Last I played for Besiktas in 2006 and I have made 8.5/11
I had a contract for 8 games but I played 3 more games for free! Because i was the only foreign player I was the first board and I was the leader of team!
If you want check that, you can ask captain of "Besiktas JK" IM Umut Atakisi he is still the captain of Besiktas.

About Esen Baris who was the captain of Adana, He lies.

1) he played together with me in Besiktas and he knew that I have played 3 more games for free.
2) team president offered me more money to play, but I refused because I didn't want to play in team where, such guy a captain.

I speak with facts and I have everything in my mailbox!

Best regard's
Vugar Gashimov

Corinne's picture

Yes Radjabov is a very vain and arrogant player . . . not many people like him.

CAL|Daniel's picture

How one believe all this mistreatment of Gashimov by outsider is a result of Radjabov? Radjabov didn't even play first board at the olympiad!

And for the record, I have had little interaction with Gashiov but he always comes off nice in interviews. In particular, I played him in a simul on ICC, after he thrashed me, he stuck around and analyzed the game with me! How many GMs do that?!

Ianis's picture

Would be good if we focus on Chess and the injustice Vugar Gashimov was victim of (by being excluded from the Azeri team )
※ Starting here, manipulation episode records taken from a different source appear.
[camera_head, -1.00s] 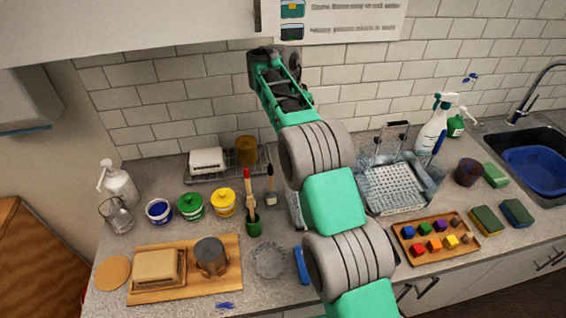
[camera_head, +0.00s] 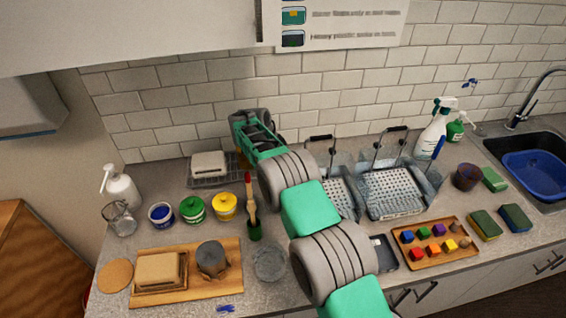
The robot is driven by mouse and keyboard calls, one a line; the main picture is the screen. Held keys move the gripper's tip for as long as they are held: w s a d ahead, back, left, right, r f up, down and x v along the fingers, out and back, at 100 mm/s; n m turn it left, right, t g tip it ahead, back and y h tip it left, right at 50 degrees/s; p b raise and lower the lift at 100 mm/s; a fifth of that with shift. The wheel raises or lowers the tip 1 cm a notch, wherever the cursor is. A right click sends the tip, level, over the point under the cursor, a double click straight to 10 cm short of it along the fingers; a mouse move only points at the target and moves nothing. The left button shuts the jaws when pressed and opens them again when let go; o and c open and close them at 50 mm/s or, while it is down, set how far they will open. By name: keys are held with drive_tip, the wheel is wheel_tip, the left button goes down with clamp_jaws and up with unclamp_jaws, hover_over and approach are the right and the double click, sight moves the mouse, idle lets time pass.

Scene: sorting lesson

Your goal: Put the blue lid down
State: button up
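The open blue paint pot (camera_head: 160,215) stands on the counter at the left, with blue paint showing inside and no lid on it. The green pot (camera_head: 192,209) and the yellow pot (camera_head: 224,206) beside it wear lids of their own colours. I cannot make out the blue lid. The far end of my arm (camera_head: 250,125) is above the back of the counter, near the wall and right of the pots. My gripper's fingers are hidden behind my wrist, so I cannot see whether they hold anything.
A brush holder (camera_head: 254,230) with a brush and a glass dish (camera_head: 269,264) stand right of the pots. A wooden board (camera_head: 232,279) is in front, near a blue smear (camera_head: 225,308). A wire rack (camera_head: 195,183), drying basket (camera_head: 395,207) and block tray (camera_head: 450,259) are nearby.

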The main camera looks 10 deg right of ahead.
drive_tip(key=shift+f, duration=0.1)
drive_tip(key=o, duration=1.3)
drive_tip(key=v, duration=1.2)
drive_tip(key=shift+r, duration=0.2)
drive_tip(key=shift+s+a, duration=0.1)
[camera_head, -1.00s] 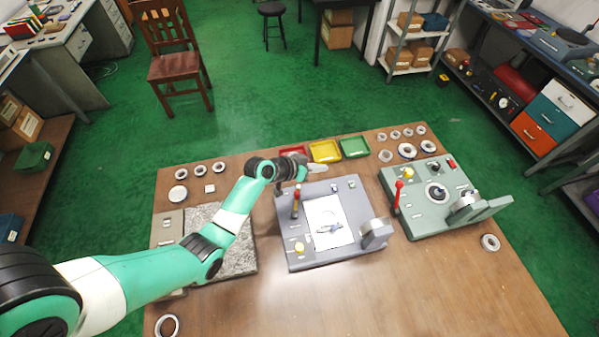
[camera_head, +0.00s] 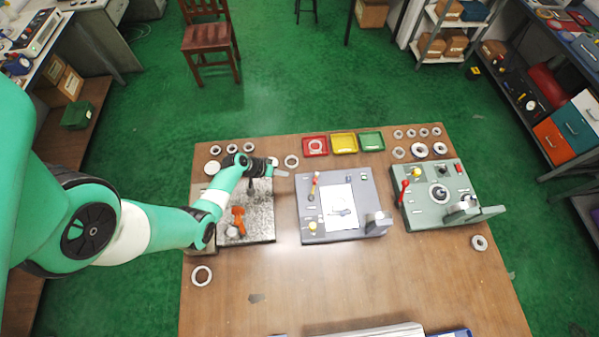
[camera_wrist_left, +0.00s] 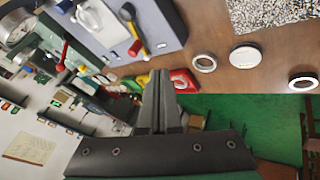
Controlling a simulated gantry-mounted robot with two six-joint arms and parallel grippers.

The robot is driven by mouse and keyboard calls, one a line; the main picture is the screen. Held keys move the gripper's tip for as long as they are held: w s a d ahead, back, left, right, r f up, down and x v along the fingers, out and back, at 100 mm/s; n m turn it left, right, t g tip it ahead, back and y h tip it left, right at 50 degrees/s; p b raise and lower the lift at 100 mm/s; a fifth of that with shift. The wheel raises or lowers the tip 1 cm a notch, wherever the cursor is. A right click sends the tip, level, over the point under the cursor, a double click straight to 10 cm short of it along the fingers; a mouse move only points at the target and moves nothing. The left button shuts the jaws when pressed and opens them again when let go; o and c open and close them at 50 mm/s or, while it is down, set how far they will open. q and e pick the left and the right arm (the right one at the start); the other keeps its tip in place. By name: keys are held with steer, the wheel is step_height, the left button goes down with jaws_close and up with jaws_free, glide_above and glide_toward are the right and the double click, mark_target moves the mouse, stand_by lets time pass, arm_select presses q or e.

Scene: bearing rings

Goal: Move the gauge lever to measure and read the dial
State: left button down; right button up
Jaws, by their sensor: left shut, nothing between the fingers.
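The grey gauge station (camera_head: 345,232) sits mid-table with a white sheet (camera_head: 340,200) on top. Its red-and-yellow lever (camera_head: 314,186) stands near the left side; it also shows in the left wrist view (camera_wrist_left: 131,24). A round grey dial housing (camera_head: 378,222) is at the station's right front; its face cannot be read. My left gripper (camera_head: 284,173) is just left of the station's back-left corner, apart from the lever. In the left wrist view its fingers (camera_wrist_left: 160,78) are shut and empty. My right gripper is not in view.
A green station (camera_head: 425,215) with a red lever (camera_head: 404,188) stands right. Red (camera_head: 315,153), yellow (camera_head: 344,151) and green (camera_head: 371,149) trays line the back; a ring is in the red one. A speckled plate (camera_head: 262,220) lies left. The front table is mostly clear.

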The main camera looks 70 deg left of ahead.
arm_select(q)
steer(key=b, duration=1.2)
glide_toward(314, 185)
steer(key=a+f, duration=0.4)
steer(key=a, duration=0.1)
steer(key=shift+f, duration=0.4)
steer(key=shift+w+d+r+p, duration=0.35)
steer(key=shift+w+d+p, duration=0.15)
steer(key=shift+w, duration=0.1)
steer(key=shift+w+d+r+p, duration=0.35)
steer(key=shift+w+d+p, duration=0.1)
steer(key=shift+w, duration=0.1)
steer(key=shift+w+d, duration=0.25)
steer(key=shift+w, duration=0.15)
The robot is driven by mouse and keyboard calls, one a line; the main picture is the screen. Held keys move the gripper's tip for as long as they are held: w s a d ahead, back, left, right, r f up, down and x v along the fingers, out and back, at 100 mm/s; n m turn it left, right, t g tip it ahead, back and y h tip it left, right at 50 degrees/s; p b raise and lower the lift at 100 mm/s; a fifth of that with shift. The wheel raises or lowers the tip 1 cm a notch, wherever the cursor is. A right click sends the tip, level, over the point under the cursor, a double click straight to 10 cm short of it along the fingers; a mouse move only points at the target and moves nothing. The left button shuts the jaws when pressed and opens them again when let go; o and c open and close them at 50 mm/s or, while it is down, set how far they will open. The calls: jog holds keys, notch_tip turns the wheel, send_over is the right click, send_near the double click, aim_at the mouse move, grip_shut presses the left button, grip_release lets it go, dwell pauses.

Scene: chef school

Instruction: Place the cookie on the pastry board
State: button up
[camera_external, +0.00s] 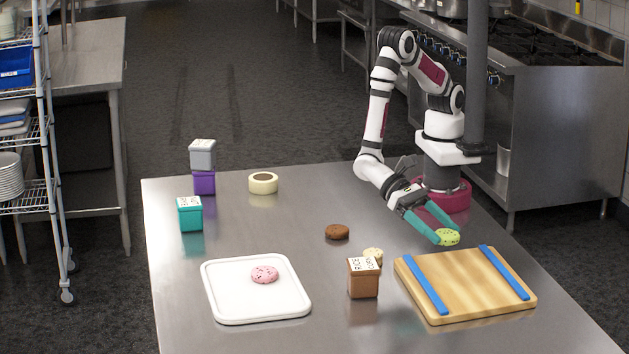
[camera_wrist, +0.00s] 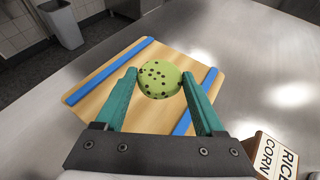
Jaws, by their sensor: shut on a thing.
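A round green cookie with dark spots (camera_external: 448,238) is held between the teal fingertips of my gripper (camera_external: 441,228). The wrist view also shows the green cookie (camera_wrist: 160,79) between both fingers, with the board behind it. The wooden pastry board (camera_external: 464,284) has two blue strips and lies at the front right of the steel table. In the external view the cookie appears at the board's far edge; its exact height above the table is hard to tell. The board's top is bare and shows around the cookie in the wrist view (camera_wrist: 115,92).
A brown box (camera_external: 363,281) stands left of the board, with a small cream item (camera_external: 373,254) behind it. A brown cookie (camera_external: 337,232) lies farther back. A white board (camera_external: 232,303) holds a pink cookie (camera_external: 264,275). Coloured boxes (camera_external: 190,215) stand at the left.

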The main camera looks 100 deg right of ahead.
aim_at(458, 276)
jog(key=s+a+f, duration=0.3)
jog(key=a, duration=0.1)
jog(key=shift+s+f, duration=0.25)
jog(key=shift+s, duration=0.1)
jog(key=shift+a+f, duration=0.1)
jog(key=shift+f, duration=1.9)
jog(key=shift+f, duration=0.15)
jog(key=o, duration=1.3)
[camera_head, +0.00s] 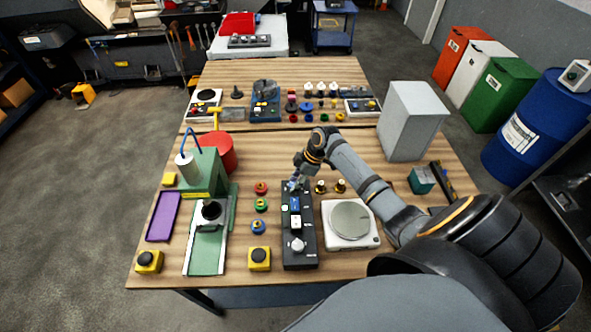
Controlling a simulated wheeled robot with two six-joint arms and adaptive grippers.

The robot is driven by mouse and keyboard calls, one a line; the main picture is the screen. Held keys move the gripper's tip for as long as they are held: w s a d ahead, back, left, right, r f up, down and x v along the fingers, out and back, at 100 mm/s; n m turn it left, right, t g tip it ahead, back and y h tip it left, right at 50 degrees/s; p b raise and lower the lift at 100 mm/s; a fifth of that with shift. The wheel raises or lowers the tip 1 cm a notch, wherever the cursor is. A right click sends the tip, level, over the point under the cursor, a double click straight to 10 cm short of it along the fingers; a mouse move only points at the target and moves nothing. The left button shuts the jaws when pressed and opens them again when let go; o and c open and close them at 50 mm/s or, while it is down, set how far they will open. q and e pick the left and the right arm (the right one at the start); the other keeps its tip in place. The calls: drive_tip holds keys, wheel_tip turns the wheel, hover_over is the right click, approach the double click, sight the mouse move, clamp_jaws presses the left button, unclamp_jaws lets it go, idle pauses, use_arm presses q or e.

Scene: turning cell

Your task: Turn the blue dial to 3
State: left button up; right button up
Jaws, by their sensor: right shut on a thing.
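A long black control box (299,262) stands on the wooden table in the middle of the picture. My right gripper (296,187) points down at the far end of this box, with its arm reaching in from the right. It is shut on a small blue part there, which appears to be the blue dial. The fingers hide most of it, so its pointer and the number 3 cannot be read. My left gripper is not in view.
Red, green and blue round pieces (260,206) stand left of the box. A white scale (349,223) with a round plate stands right. A yellow button box (259,258) is near the front. A tall grey block (408,122) stands behind my right arm.

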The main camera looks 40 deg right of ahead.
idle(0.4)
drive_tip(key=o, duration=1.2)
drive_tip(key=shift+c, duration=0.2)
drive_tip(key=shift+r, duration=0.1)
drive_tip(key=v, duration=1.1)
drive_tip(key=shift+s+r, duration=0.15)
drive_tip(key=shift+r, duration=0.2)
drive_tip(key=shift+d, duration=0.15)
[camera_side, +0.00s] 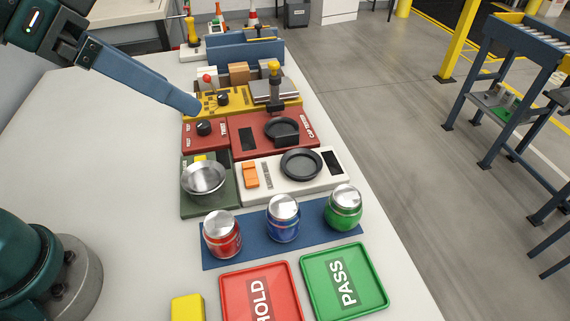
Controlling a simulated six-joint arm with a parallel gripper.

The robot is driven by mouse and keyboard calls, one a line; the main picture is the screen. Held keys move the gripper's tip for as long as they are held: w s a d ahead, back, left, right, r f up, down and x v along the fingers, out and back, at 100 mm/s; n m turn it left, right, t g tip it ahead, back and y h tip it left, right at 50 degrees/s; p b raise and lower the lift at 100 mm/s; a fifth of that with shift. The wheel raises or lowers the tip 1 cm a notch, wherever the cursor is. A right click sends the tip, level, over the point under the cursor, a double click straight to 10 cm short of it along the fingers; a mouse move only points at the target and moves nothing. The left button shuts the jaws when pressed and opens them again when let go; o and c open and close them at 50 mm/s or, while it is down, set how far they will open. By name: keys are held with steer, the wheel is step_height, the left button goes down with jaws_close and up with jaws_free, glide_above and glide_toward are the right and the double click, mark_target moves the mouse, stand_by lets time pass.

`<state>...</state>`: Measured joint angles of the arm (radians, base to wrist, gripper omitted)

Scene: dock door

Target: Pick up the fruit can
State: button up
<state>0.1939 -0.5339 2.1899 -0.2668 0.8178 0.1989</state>
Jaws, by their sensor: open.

Because i see a couple of people posting negative things about human beings they probably never met and only know through newspaper stories

simaginfan's picture

Grandmaster Gashimov should be treated with more repect than for people outside the events to take unsubstantiated stories as truth. If he says that he wanted to play, and was not selected, then clearly someone has made a decision not based on chess considerations. To say that the harmony of the team was good due to his absence may or may not be true - one needs to ask all of the players, but it strikes me as a rather pathetic and unworthy atempt to slur him with the unproveable. Personally, I think that if grandmaster gashimov wished to play, and was not selected, then the whole team was done a great injustice. He is a true chess fighter, and as such, deserves our respect.